** START OF Provided records **

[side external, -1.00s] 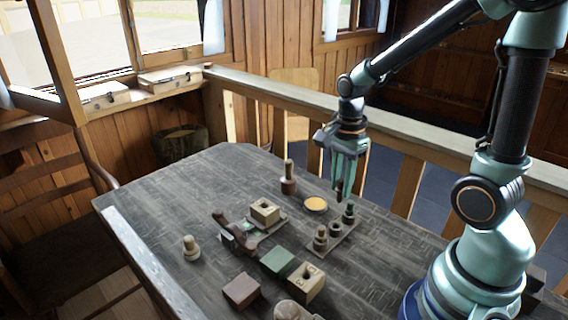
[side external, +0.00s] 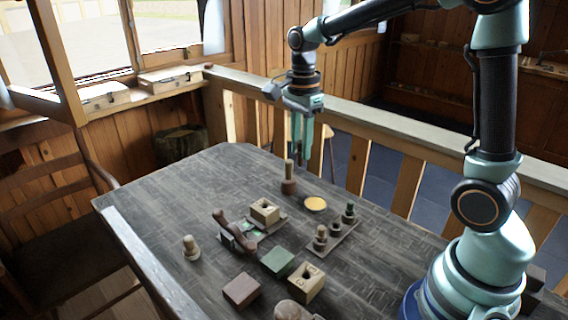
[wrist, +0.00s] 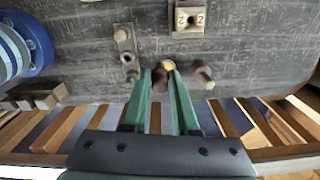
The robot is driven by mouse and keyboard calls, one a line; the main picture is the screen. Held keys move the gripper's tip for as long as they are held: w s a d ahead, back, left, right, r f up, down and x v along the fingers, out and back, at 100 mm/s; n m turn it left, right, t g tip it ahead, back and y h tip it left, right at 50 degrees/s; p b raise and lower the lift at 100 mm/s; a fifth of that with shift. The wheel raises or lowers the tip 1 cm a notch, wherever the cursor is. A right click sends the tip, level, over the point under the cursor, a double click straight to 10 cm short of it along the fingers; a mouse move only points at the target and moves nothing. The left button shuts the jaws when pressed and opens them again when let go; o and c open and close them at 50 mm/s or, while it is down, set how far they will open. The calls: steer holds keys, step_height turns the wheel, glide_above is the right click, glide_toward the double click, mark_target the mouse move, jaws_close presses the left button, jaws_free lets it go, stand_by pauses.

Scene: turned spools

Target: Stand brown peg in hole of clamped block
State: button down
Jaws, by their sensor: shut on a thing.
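My gripper (side external: 302,148) is above the far side of the table, high over the spool with a tall tan pin. It is shut on the brown peg (wrist: 159,83), which shows between the fingertips in the wrist view. The fingers hide most of the peg in the side view.
A rack (side external: 342,243) with several pegs or sockets stands right of the clamped block. A yellow disc (side external: 316,204) and a spool with a tan pin (side external: 288,186) lie behind. A loose holed block (side external: 306,283), a green block (side external: 278,261) and a brown block (side external: 241,290) are in front.

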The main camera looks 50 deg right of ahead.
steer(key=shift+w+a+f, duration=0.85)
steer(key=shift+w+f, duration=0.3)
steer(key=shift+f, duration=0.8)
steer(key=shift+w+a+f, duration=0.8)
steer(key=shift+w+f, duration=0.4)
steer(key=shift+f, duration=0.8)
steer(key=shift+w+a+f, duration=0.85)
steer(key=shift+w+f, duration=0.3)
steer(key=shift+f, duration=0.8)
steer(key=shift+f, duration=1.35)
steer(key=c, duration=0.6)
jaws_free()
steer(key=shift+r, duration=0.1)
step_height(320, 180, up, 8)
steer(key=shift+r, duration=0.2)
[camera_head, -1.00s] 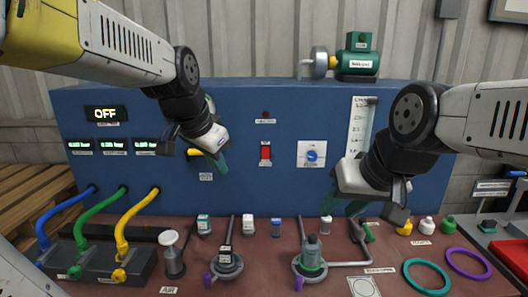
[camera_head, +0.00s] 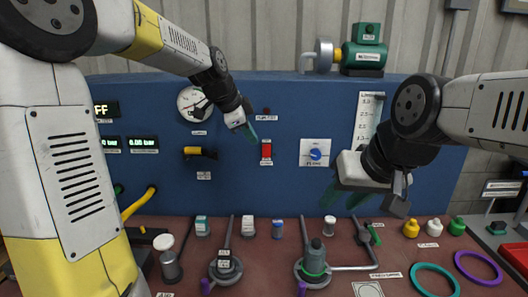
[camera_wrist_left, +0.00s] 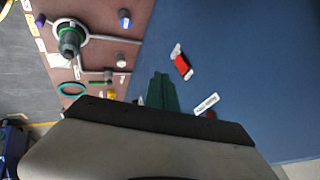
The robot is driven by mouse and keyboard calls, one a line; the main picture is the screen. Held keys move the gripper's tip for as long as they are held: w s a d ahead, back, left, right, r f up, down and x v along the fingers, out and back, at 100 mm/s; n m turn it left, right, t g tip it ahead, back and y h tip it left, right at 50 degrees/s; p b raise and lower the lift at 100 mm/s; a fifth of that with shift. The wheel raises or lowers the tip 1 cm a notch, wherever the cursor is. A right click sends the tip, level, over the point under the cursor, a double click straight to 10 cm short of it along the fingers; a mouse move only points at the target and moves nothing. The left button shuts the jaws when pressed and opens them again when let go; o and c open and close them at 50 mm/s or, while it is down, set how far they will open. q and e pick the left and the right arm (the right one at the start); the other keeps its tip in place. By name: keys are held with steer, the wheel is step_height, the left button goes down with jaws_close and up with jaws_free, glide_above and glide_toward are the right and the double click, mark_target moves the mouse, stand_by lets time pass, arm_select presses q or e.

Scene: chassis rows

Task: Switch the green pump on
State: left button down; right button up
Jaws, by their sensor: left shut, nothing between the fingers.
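The green pump (camera_head: 363,52) stands on top of the blue panel, at the back right of the head view. A red rocker switch (camera_head: 266,150) sits on the panel's front face, left of centre; it also shows in the left wrist view (camera_wrist_left: 182,65). Its rocker position is too small to tell, and its label is not legible. My left gripper (camera_head: 250,134) is shut and empty, just above and left of the red switch. Its green fingers in the left wrist view (camera_wrist_left: 162,92) are apart from the switch. My right gripper (camera_head: 345,198) is open and empty before the panel's right part.
A blue knob (camera_head: 316,154), a yellow-handled valve (camera_head: 201,153) and a round gauge (camera_head: 194,103) are on the panel. Small bottles, stands, a green ring (camera_head: 434,280) and a purple ring (camera_head: 478,267) crowd the bench. My left arm hides the left side.

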** END OF Provided records **

# Task description:
Everything from the line with "Jaws, by their sensor: left" through the last line of the material above should be echoed exactly, and nothing else.

# Exercise result:
Jaws, by their sensor: left shut, nothing between the fingers.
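The green pump (camera_head: 363,52) stands on top of the blue panel, at the back right of the head view. A red rocker switch (camera_head: 266,150) sits on the panel's front face, left of centre; it also shows in the left wrist view (camera_wrist_left: 182,65). Its rocker position is too small to tell, and its label is not legible. My left gripper (camera_head: 250,134) is shut and empty, just above and left of the red switch. Its green fingers in the left wrist view (camera_wrist_left: 162,92) are apart from the switch. My right gripper (camera_head: 345,198) is open and empty before the panel's right part.
A blue knob (camera_head: 316,154), a yellow-handled valve (camera_head: 201,153) and a round gauge (camera_head: 194,103) are on the panel. Small bottles, stands, a green ring (camera_head: 434,280) and a purple ring (camera_head: 478,267) crowd the bench. My left arm hides the left side.

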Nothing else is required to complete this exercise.